A propósito do Natal e de saques, os povos maias anunciaram, há muitas centenas de anos, o fim das nossas vidas para este Natal. Segundo a leitura dos entendidos, por alturas do solstício de Inverno, precisamente deste Inverno de 2012, quando a estrela Régulo entrasse no sexto sector do zodíaco tropical, onde está o signo de Virgem, o “mundo acabava”. Assim, sem mais nem menos. Não acabou porque os astros também se enganam. Para mal dos nossos pecados, não eram só os povos maias a ler nos astros o nosso futuro. Agora os nossos governantes também se guiam por estrelas e conjugações astrais. No Natal do ano passado, quando apresentaram o Orçamento do Estado para este ano, prometeram a redenção em troca de pesados sacrifícios. Mas nada bateu certo: a receita do Estado caiu, a despesa aumentou, o défice e a dívida externa ficaram acima do que foi prometido. Talvez a entrada da estrela Oríon em Capricórnio, no zodíaco sideral, não tenha ajudado as contas de Vítor Gaspar. E se os povos maias não acertaram no dia do fim do mundo, o nosso ministro das Finanças não lhes fica atrás: não acerta uma previsão.

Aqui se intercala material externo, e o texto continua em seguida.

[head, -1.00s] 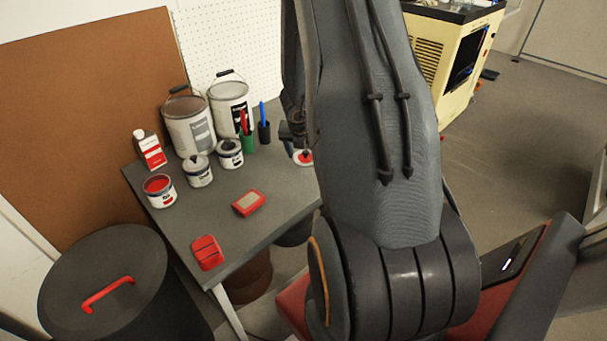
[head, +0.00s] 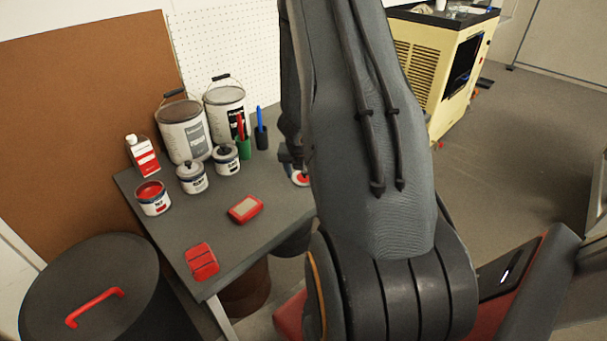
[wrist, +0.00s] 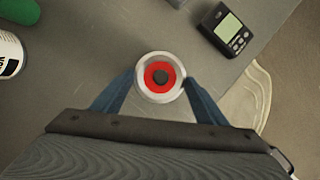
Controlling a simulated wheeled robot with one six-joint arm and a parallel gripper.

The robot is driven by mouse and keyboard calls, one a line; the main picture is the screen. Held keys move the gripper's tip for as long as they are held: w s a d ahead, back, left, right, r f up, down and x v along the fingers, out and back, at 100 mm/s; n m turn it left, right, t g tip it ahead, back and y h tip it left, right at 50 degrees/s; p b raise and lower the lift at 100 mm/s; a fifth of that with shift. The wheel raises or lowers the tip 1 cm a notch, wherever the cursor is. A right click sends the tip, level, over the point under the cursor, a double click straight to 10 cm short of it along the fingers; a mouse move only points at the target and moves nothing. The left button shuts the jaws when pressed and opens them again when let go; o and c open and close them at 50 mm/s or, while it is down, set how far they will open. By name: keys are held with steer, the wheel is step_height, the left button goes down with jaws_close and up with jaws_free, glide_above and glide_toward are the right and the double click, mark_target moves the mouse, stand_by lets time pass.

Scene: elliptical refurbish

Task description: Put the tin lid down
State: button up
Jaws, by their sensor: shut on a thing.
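In the head view the lid (head: 300,178) shows at the table's right side, partly hidden by my arm. An open tin with red inside (head: 152,196) stands at the table's left, with two closed tins (head: 192,177) beside it.
A dark device with a screen (wrist: 231,30) lies near the lid, close to the table edge. A green cup (wrist: 12,10) and a white tin (wrist: 10,60) are at the left of the wrist view. A red-framed pad (head: 245,209) and red block (head: 202,262) lie on the table's front.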

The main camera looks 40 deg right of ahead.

Neste Natal do nosso descontentamento, no Orçamento do Estado do próximo ano, os nossos governantes duplicaram a dose da receita que ampliou a desgraça, provavelmente acreditando que a estrela Riguel, da galáxia de Andrómeda, entrará em Vénus em meados de 2013. A decisão do Tribunal Constitucional, lá para Abril, sobre alguns dos saques a que o Presidente da República se esquivou a pedir a avaliação da constitucionalidade e a opinião da Comissão Europeia de que a redução de 4 mil milhões de euros na despesa do Estado não chega para as encomendas feitas por Berlim, vão marcar a dimensão do desastre que este governo anda a engendrar. É pois de temer o momento em que Vítor Gaspar e Passos Coelho se sentem à mesa na noite da consoada e, desiludidos com os astros, passem ao candomblé angolano, chamando o deus Inkices, e lancem os búzios. Sairá seguramente aumento da carga fiscal, redução de salários, pobreza e miséria, se entretanto o governo não cair com o estrondo que merece.

Neste Natal de 2012, sem burrinho, nem vaquinha no presépio, e com a desgraça a bater à porta de quase todos os portugueses, em vez do menino Jesus do que menos precisávamos era de ter o nosso destino nas mãos de bruxos e adivinhos.